PRETEND IT’S A POOL
ArtVernissage: 20/06/2025 à 19:00
Du 21/06/2025 à 12:00 jusqu'au 20/09/2025 à 19:00
Chaque Mardi, Mercredi, Jeudi, Vendredi et Samedi jusqu'au 20 septembre 2025
An installation by Nathalie Harb in collaboration with Joseph Kai and Lea Kayrouz
June–September 2025
A kit of found and crafted objects unfolds across Beirut Art Center’s rooftop, forming a constellation of improvised micro-architectures that blur the line between function and fantasy. These structures recall the resourcefulness of makeshift appropriations, gestures of adaptation and desire that have long animated Beirut’s urban landscape. Shaped by what is available, and by what might be needed in the future, the kit proposes a space of pleasure-resistance: a scenography of possible worlds, elusive uses, and ephemeral joy.
Here, we stage intimacy and improvisation. A tent becomes a sofa, a pool, an observatory. The rooftop transforms into a terrain for lounging, reflecting, screening, gathering. It gestures toward the sea, always near, always unreachable, while fig trees and wild herbs stand as quiet witnesses to a beach imagined.
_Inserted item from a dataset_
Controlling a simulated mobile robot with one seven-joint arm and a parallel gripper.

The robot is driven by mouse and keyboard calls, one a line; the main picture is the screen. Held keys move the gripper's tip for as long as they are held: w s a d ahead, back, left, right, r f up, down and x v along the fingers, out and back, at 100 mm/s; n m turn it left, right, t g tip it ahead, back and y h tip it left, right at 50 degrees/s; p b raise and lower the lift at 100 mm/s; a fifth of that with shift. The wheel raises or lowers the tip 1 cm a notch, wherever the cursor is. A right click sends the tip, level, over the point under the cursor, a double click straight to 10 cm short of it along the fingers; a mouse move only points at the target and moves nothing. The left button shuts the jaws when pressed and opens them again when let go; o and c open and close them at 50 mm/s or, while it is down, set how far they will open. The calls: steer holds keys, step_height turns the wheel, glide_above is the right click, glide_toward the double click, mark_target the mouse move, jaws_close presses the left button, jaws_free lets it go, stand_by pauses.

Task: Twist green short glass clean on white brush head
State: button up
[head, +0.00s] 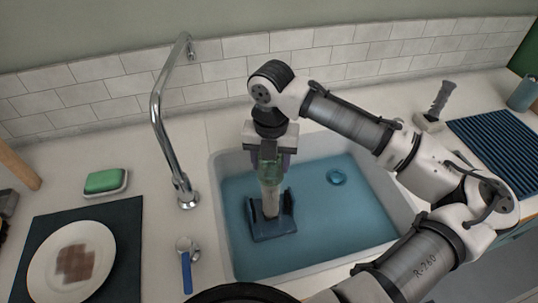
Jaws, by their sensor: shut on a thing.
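My gripper (270,158) points down over the left part of the sink and is shut on the green short glass (270,171). The glass is see-through, and its upper part is hidden between the fingers. The white brush head (270,198) stands upright on a dark blue base (273,229) in the sink, directly below the gripper. The lower part of the glass overlaps the top of the brush head and appears to be around it. How deep the brush reaches inside cannot be told.
A green sponge (105,181), a blue-handled tool (186,268) and a stained plate (45,275) lie left. A ribbed blue mat (495,145) lies right.

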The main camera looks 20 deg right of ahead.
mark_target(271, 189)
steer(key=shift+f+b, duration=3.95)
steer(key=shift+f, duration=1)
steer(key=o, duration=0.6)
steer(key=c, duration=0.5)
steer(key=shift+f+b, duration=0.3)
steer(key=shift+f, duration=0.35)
This project is a love letter to Beirut. It emerges from a deep, bodily relationship with the city, its rhythms, ruptures, scars and reinventions. Inspired by a time when rooftops, barren gardens, and derelict flats offered shelter for love and dreaming, this kit invites visitors to rediscover the city through acts of play and tenderness. Here, make-believe becomes a means to rehearse another reality. We invite you to pretend: pretend it’s a pool, pretend you can see the sea, pretend the air is soft, that time is slow.
In a city that demands constant alertness, claiming leisure becomes an act of defiance. The rooftop becomes a choreographed commons, where performance and repose are one and the same.
Commissioned by Beirut Art Center, this project brings together artist Nathalie Harb in collaboration with comic author and artist Joseph Kai and architect and researcher Lea Kayrouz, with contributions from Wood Factory craftsmen, Loft Atelier tailors, Rakha Textiles, and Tinol. Harb’s muItidisciplinary practice, centered on well-being, spatial justice, and rethinking public space, guides this project through a deep attentiveness to the context, collaboration, and subtle needs and nuances of the body in public space. Together with her collaborators, Harb proposes alternative ways of being together, spaces that offer rest without retreat, intimacy without enclosure, and the possibility of belonging within a fragmented cityscape.
Pretend It’s a Pool is scenography as an essential kit, an homage to the city, and an open-ended proposal. A public space suspended between past and possibility, memory and invention. A place to pause, to imagine, to fall in love again.